§ Work required
Determine how many lines in these records hold "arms". Only the number is wanted.

━━━━━ The records

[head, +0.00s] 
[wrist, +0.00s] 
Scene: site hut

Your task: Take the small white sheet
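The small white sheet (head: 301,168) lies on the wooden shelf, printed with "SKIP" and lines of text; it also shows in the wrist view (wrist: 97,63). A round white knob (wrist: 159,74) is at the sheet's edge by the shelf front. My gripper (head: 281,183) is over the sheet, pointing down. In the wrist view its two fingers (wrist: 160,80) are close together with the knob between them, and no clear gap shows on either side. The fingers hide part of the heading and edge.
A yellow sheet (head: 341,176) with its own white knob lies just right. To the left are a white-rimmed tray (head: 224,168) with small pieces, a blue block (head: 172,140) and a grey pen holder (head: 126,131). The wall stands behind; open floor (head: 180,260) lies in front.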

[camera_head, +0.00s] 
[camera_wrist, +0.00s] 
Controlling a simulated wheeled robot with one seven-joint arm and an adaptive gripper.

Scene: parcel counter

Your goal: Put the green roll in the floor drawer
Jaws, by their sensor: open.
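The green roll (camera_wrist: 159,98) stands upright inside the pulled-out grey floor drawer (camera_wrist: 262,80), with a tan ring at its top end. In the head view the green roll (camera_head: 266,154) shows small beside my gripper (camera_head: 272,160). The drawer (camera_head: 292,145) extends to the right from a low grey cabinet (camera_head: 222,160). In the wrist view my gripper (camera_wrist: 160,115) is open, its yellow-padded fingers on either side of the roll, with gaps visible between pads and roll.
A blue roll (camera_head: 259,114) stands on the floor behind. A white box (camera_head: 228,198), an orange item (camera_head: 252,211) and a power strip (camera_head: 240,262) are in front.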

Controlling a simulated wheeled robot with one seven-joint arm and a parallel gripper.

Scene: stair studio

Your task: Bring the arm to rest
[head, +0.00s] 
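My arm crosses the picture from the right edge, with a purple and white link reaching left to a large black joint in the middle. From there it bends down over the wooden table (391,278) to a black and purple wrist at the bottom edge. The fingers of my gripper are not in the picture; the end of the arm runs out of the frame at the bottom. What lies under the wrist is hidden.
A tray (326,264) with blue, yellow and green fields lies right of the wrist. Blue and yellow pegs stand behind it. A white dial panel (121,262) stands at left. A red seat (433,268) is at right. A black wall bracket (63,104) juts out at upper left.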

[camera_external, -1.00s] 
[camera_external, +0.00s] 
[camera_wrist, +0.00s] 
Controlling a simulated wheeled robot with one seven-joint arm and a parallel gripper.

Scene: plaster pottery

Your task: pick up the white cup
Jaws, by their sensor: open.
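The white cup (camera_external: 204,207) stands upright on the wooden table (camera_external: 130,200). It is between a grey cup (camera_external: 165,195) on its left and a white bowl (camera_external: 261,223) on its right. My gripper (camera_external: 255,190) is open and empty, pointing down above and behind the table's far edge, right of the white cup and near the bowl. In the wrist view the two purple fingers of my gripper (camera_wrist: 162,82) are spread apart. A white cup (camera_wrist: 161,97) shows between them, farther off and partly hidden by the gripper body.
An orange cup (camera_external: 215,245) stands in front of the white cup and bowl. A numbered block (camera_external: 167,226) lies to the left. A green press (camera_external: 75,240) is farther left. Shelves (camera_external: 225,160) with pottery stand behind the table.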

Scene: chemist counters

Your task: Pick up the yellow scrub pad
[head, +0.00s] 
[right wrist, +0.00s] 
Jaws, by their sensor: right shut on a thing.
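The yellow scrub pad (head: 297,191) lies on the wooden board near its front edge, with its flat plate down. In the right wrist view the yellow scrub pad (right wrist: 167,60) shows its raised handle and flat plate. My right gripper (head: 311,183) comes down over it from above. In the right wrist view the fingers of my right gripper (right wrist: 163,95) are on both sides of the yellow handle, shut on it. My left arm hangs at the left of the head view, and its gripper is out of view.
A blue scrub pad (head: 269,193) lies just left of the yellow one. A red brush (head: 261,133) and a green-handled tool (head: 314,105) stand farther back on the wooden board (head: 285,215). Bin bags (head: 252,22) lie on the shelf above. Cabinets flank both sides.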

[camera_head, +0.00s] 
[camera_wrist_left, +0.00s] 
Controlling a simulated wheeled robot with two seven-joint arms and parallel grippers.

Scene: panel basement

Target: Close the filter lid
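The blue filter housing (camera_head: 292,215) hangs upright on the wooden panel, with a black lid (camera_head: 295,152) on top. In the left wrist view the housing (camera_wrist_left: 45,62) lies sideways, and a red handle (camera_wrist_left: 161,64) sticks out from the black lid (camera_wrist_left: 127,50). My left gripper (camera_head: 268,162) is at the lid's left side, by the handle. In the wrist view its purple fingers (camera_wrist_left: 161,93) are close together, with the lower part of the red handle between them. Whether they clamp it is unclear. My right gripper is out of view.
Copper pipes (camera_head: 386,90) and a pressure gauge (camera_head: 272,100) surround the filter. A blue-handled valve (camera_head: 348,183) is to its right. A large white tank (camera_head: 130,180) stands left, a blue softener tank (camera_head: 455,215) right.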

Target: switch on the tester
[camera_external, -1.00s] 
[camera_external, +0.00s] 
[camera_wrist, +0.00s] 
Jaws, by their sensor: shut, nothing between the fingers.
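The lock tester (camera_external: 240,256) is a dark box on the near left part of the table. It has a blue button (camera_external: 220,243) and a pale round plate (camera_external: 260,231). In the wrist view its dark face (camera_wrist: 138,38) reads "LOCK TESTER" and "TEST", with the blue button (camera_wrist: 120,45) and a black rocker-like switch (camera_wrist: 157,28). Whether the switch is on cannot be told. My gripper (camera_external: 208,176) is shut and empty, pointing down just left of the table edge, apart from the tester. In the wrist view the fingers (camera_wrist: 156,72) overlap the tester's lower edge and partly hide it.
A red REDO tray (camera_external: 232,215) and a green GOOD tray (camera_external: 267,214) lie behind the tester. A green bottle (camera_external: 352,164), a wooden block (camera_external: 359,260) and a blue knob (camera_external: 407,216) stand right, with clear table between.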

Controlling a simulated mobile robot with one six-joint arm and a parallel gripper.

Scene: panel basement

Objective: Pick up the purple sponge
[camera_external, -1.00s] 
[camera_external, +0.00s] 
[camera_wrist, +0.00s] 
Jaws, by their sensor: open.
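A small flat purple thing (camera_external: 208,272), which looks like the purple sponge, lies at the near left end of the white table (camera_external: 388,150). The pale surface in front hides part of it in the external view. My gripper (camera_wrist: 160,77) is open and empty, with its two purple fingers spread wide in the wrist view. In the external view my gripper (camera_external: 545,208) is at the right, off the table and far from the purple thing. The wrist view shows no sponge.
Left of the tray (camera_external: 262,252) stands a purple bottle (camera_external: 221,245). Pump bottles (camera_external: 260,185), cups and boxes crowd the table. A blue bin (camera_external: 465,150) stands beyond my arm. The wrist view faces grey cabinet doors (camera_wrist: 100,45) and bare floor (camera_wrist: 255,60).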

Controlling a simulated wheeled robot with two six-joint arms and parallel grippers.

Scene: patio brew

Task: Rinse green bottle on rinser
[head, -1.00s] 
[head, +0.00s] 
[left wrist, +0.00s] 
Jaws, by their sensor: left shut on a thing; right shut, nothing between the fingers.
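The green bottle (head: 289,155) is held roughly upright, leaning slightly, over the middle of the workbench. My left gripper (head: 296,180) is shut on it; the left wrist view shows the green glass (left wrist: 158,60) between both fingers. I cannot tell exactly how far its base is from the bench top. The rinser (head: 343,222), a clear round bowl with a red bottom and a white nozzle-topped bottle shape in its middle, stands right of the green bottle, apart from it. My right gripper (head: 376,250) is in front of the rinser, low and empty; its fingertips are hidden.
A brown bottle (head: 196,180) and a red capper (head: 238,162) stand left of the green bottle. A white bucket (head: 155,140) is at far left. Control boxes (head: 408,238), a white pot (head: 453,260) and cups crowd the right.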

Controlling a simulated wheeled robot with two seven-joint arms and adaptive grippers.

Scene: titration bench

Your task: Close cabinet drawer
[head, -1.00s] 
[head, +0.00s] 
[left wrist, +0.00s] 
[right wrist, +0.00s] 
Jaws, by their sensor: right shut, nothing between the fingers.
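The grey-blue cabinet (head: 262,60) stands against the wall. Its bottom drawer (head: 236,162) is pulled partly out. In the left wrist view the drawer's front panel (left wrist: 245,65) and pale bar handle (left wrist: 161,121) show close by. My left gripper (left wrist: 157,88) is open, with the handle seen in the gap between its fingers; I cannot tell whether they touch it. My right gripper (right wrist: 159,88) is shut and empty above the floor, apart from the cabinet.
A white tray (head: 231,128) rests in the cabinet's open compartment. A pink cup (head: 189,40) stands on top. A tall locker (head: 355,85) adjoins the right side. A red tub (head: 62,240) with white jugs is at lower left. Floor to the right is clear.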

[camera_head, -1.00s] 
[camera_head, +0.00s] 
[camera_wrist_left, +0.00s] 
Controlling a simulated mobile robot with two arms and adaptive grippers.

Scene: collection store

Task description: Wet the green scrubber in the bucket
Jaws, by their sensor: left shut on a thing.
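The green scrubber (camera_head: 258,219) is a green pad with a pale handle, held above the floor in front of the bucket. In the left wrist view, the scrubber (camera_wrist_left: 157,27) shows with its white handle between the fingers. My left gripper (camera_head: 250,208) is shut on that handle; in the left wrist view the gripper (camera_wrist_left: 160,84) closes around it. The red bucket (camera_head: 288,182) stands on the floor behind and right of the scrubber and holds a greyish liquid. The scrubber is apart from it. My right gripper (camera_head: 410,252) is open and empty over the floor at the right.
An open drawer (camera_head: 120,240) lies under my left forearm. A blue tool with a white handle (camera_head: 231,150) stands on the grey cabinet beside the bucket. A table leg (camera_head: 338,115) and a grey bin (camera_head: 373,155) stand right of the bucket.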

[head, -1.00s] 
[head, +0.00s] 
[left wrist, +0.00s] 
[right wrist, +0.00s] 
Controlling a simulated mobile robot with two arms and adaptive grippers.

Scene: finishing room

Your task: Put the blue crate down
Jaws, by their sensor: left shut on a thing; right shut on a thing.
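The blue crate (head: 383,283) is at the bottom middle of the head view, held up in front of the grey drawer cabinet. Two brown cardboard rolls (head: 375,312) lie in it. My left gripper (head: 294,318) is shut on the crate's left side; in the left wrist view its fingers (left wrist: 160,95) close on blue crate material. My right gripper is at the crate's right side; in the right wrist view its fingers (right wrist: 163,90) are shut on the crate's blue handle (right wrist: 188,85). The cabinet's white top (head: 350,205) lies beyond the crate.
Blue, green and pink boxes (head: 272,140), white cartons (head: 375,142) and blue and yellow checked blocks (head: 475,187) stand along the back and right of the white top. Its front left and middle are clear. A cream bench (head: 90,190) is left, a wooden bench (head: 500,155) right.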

━━━━━━━━━━

§ Answer to this task
5